M:ブログを非難しているわけじゃないよ。というか、実際たくさんのレコード・レーベルは『ピッチフォーク』や『ゴリラVSベア』や『20ジャズ・ファンク・グレイツ』、『ステレオガム』なんかに借りがあるから。彼らが音楽を発見し、熱狂的になるのに文句を言う筋合いもない。でも、これらのひとつが反応を示すのを待っているという現代のA&Rポリシーはかなり問題だよね。だから、A&Rなんてものは除去して、会計士に取引させておけば良いと言ったんだ。だって、自分のレーベルから最初のリリースがないなんて、それではいったいレーベルの役割って何なの? おいおい......。

〈キャプチャード・トラックス〉は、あなたが最初に持っていた7"のヴァイブをもつ良い名前ですね。なぜこの名前にしたのですか? また、あなたの音楽の選択にどのように反映していますか?

M:僕が、声に出して良く言ってたから、僕のガールフレンドが、「レーベル名に良いんじゃない」と言った。当時は、レーベルがどこまでいくのか想像もしてなかったら、名前を選ぶのに深く考えてなかったし、「OK、じゃあそうしよう」って感じだった。
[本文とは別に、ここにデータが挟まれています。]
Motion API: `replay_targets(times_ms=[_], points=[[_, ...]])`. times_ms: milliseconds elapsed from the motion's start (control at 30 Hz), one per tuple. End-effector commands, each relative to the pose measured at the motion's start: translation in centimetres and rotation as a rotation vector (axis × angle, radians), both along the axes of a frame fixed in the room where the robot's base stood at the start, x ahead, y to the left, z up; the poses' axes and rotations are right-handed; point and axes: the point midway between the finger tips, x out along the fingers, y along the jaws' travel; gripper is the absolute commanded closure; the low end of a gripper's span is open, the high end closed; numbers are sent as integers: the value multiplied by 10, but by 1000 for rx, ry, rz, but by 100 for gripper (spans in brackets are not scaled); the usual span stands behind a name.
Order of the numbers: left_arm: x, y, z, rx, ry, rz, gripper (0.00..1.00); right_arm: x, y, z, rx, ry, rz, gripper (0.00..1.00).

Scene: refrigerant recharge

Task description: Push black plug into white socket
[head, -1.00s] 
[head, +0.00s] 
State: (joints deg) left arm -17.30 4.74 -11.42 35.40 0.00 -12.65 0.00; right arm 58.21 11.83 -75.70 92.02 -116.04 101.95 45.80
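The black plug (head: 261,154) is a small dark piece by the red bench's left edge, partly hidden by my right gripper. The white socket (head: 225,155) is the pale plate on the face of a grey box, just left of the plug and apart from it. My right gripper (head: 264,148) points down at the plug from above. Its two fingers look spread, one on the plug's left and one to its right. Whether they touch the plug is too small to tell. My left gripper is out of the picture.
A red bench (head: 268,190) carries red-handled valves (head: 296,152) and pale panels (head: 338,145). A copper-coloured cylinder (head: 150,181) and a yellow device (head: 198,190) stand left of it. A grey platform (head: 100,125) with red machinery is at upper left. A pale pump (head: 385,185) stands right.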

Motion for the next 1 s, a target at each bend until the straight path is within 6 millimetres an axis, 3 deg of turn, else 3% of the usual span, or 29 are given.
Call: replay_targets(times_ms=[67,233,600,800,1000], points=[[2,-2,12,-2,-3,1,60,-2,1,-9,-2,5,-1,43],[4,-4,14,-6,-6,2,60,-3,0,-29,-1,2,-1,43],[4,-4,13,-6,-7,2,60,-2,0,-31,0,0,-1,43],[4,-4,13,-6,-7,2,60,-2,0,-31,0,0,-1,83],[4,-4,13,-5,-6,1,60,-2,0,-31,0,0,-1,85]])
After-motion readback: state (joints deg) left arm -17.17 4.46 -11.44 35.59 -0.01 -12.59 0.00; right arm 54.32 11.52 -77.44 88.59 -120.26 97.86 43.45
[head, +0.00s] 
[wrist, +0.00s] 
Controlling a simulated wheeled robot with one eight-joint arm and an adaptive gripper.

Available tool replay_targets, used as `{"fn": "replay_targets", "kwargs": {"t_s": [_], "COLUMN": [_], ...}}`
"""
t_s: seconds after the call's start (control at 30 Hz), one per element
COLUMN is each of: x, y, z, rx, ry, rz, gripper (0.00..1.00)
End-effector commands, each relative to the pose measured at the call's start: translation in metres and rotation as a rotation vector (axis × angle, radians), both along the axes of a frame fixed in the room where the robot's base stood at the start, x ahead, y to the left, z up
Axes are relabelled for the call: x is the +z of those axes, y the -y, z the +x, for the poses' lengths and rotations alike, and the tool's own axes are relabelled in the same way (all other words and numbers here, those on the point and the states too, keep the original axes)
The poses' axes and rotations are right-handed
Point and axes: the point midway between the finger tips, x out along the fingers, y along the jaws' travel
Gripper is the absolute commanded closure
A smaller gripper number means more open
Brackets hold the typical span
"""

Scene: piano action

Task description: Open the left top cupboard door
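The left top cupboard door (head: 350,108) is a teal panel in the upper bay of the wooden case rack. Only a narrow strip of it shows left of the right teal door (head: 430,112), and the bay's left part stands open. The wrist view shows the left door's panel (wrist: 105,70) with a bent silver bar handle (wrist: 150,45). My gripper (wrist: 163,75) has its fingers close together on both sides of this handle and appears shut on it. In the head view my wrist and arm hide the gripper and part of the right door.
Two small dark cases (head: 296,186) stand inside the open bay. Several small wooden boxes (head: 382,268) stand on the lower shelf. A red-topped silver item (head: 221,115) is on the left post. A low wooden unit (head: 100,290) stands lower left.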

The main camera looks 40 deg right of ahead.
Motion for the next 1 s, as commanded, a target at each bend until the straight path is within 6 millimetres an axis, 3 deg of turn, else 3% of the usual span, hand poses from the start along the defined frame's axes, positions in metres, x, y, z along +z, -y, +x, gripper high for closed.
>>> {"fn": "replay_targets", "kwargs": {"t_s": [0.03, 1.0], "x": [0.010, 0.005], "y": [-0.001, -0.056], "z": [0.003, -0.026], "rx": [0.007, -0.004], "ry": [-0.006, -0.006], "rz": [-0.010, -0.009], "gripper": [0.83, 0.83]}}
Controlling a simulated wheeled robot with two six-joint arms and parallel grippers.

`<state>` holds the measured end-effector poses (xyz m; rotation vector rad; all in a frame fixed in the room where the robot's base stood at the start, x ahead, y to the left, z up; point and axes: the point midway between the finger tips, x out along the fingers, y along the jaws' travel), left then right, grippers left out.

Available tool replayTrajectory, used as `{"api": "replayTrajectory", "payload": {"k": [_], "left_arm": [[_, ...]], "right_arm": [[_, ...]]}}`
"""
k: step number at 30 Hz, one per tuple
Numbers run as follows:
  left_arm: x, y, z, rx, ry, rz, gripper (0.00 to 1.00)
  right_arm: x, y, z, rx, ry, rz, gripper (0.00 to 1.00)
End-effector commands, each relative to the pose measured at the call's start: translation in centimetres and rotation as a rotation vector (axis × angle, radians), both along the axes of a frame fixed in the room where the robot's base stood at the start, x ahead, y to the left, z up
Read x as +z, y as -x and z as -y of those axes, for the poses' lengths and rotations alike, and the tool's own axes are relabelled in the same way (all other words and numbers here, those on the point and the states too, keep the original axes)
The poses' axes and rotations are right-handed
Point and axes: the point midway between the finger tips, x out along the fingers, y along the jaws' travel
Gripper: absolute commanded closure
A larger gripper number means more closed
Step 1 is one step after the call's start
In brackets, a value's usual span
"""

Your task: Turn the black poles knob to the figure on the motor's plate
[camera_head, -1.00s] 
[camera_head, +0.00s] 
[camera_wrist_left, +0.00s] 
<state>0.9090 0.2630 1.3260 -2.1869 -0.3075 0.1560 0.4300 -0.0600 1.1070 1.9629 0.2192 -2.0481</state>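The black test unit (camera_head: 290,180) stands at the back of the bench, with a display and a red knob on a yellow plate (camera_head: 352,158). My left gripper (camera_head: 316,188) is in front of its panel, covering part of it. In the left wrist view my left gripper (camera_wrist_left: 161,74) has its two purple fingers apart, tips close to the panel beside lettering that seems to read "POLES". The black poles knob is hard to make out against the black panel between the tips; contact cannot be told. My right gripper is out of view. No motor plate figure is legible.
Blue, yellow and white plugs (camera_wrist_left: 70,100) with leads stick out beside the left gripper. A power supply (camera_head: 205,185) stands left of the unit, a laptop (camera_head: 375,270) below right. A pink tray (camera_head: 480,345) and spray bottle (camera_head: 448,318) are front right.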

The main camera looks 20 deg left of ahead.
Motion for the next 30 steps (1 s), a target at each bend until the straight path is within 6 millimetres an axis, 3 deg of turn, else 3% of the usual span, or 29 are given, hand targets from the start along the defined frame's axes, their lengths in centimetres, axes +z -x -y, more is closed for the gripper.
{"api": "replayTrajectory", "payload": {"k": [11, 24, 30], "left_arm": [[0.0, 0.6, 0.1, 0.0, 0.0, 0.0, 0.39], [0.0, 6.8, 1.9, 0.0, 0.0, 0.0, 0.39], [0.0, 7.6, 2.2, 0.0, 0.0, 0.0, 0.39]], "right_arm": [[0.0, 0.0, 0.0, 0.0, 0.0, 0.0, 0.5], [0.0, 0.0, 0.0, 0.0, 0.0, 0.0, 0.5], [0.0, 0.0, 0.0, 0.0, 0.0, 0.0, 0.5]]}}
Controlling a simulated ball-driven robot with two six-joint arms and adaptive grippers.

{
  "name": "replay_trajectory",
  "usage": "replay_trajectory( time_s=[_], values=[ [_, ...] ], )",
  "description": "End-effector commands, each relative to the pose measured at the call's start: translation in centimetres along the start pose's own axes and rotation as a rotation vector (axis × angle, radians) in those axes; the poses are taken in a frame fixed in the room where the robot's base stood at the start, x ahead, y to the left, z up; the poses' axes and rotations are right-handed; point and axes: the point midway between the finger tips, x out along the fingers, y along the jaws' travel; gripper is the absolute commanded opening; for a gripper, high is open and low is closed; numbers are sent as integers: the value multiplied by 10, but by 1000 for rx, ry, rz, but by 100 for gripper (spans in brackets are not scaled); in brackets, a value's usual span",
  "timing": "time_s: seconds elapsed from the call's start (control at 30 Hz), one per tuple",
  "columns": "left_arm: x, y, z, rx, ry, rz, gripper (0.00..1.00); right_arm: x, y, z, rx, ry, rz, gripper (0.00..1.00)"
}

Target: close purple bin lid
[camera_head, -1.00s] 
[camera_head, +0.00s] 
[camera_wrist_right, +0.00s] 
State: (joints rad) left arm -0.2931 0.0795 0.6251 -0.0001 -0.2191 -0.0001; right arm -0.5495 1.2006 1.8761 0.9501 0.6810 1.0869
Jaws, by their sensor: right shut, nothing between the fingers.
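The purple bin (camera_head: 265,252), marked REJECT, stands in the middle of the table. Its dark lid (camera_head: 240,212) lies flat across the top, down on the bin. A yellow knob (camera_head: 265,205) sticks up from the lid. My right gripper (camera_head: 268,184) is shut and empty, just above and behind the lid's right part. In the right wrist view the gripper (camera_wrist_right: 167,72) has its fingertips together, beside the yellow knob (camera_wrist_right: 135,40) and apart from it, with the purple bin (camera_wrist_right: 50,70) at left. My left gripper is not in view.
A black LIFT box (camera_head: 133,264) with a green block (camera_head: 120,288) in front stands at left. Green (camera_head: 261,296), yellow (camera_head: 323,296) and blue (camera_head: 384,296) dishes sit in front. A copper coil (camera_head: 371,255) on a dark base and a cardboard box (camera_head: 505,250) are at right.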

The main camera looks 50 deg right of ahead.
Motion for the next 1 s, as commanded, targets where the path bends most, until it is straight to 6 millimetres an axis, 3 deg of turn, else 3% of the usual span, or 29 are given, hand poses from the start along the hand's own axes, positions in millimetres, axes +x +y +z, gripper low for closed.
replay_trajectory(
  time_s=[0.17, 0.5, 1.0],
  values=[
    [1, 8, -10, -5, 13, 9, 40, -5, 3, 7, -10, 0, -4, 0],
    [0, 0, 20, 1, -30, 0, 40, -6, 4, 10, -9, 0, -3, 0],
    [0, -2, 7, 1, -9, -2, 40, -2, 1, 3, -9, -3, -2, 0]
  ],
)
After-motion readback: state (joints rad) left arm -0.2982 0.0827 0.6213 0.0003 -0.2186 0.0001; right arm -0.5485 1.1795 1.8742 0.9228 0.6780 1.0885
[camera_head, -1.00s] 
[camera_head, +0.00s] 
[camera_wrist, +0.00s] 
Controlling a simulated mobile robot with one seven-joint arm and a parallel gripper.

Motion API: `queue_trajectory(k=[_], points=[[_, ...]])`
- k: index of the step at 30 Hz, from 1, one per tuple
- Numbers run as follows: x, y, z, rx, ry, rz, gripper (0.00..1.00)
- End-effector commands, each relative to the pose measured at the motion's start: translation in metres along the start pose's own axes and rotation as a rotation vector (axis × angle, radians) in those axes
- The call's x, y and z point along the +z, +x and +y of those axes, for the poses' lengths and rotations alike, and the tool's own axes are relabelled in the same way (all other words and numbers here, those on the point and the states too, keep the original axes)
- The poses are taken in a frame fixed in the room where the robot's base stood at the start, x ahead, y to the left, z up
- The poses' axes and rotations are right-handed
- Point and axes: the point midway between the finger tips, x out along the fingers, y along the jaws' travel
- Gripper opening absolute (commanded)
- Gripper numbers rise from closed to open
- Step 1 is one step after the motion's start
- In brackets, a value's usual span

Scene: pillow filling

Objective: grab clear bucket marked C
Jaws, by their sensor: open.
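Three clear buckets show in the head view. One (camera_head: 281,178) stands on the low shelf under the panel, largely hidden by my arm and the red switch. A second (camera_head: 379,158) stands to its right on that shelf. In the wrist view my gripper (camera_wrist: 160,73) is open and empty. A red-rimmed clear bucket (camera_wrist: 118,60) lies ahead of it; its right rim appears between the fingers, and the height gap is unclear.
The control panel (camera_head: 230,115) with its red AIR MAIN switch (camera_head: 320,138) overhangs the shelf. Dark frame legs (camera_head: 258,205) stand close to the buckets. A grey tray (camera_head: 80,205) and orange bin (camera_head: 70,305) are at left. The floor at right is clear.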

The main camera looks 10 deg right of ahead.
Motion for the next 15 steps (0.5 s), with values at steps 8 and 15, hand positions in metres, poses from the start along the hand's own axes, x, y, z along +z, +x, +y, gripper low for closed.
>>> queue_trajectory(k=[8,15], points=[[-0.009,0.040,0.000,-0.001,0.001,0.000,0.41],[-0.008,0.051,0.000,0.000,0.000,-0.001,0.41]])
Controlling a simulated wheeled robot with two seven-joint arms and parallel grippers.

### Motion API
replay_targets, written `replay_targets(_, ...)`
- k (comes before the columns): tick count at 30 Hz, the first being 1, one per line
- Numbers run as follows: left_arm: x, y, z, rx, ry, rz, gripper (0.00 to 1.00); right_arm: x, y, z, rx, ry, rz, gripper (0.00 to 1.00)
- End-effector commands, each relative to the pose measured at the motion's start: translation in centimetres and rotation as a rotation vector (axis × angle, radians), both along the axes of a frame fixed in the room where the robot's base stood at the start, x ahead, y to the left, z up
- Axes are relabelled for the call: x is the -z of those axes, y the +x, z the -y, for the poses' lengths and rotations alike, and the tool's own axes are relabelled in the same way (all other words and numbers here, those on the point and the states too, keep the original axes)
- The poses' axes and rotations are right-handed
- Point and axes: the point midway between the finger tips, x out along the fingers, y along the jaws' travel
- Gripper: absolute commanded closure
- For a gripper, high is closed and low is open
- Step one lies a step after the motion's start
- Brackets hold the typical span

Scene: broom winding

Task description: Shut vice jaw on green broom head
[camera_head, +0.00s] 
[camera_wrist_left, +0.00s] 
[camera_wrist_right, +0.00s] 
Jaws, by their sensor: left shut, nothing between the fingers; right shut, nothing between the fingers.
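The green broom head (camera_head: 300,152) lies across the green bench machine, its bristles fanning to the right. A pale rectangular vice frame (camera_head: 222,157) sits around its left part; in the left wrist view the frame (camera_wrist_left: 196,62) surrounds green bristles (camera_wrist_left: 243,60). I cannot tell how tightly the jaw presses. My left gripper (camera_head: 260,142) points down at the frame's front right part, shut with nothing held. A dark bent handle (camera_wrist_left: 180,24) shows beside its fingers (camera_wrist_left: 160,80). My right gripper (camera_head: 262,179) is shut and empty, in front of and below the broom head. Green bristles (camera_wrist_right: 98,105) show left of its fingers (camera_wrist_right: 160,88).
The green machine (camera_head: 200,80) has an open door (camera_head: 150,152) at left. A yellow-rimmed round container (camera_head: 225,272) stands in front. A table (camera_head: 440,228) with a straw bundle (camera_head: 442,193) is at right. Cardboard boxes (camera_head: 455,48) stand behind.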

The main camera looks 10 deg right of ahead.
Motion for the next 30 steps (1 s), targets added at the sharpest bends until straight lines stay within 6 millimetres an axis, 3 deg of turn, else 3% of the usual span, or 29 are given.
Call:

ただ、●●●レコーズとか、レコーズで終わる名前だけにはしたくなかった。

〈キャプチャード・トラックス〉が行き着く、最終的な美しい形はどうなりますか?

M:まだ100%定義しているわけじゃないけど、アイデンティティを持っているバンドが好きだ。音楽的には多くなくても、僕以外にその人がすべてのバンドが好きというケースが作れたら嬉しい。例えば、ティム・コーヘンはソフト・メタルに似ていないし、ソフト・メタルはワイルド・ナッシングに似ていないし、ワイルド・ナッシングはソフト・ムーンに似ていない。
 視覚的には、アートやデザインのバックグラウンドがあって、最初は工場のように、僕がデザインするシステムに入れるよう遊んでみる。サクリッド・ボーンズが既に似たような事やっていたんだ。僕がケイラブ(Caleb)のレーベルからEPをリリースしたときに、ケイラブのLPフォーマットを発展させた。僕らが相互にデザインした(定番レコードをベースにした)何かでつながっていくのは良いと思った。去年のゾラ・ジーザスのレコードを見て、「僕らがデザインしたブランク・ドッグスEPデザインはまだまだ強い」と思ったな。話が逸れたけど、〈キャプチャード・トラックス〉は、このルートでは行かないと決めて、それはよかったと思う。できたときのアートワークに意見は言うけど、アーティストに僕の美学を押しつけたくないから。サクリッド・ボーンズを否定しているんじゃないよ。僕はファンだし、見栄えも好きだ。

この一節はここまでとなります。